▸ **What you should do**
Reproduce the first line and every line after it, exactly, through the one containing "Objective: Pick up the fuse". Leave out the rest.

▸ **Given data**
-----

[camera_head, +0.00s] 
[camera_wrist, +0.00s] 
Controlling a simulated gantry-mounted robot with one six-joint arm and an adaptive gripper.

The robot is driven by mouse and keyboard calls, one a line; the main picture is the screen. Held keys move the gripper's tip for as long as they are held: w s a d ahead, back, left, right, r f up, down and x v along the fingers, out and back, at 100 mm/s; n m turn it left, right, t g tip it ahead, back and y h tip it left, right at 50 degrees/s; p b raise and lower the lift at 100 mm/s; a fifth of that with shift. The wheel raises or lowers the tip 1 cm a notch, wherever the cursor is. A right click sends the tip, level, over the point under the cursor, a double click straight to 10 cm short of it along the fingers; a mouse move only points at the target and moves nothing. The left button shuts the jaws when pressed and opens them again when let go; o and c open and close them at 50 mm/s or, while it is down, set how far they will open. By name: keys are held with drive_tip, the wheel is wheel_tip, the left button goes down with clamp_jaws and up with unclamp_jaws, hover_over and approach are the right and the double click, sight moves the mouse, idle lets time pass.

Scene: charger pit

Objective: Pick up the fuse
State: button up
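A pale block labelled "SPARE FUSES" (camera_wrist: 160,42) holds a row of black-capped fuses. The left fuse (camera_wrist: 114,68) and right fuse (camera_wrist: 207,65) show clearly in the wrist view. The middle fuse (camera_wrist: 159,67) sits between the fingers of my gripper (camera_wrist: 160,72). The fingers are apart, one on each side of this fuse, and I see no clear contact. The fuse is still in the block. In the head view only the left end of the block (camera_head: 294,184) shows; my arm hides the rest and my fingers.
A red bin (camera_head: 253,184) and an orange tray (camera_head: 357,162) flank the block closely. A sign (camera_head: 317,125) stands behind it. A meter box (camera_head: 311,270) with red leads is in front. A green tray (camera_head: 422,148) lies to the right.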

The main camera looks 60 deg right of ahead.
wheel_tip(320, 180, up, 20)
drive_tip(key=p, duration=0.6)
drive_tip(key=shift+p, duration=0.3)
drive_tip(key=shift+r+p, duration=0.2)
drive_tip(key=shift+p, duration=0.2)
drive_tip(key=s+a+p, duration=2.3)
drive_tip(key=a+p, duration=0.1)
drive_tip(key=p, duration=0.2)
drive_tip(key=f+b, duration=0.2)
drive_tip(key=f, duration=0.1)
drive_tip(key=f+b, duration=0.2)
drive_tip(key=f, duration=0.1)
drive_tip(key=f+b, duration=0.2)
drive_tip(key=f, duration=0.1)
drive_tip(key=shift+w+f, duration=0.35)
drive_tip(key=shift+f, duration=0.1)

-----

▸ **Task result**
[camera_head, +0.00s] 
[camera_wrist, +0.00s] 
Controlling a simulated gantry-mounted robot with one six-joint arm and an adaptive gripper.

The robot is driven by mouse and keyboard calls, one a line; the main picture is the screen. Held keys move the gripper's tip for as long as they are held: w s a d ahead, back, left, right, r f up, down and x v along the fingers, out and back, at 100 mm/s; n m turn it left, right, t g tip it ahead, back and y h tip it left, right at 50 degrees/s; p b raise and lower the lift at 100 mm/s; a fifth of that with shift. The wheel raises or lowers the tip 1 cm a notch, wherever the cursor is. A right click sends the tip, level, over the point under the cursor, a double click straight to 10 cm short of it along the fingers; a mouse move only points at the target and moves nothing. The left button shuts the jaws when pressed and opens them again when let go; o and c open and close them at 50 mm/s or, while it is down, set how far they will open. By name: keys are held with drive_tip, the wheel is wheel_tip, the left button goes down with clamp_jaws and up with unclamp_jaws, hover_over and approach are the right and the double click, sight moves the mouse, idle lets time pass.

Scene: charger pit

Objective: Pick up the fuse

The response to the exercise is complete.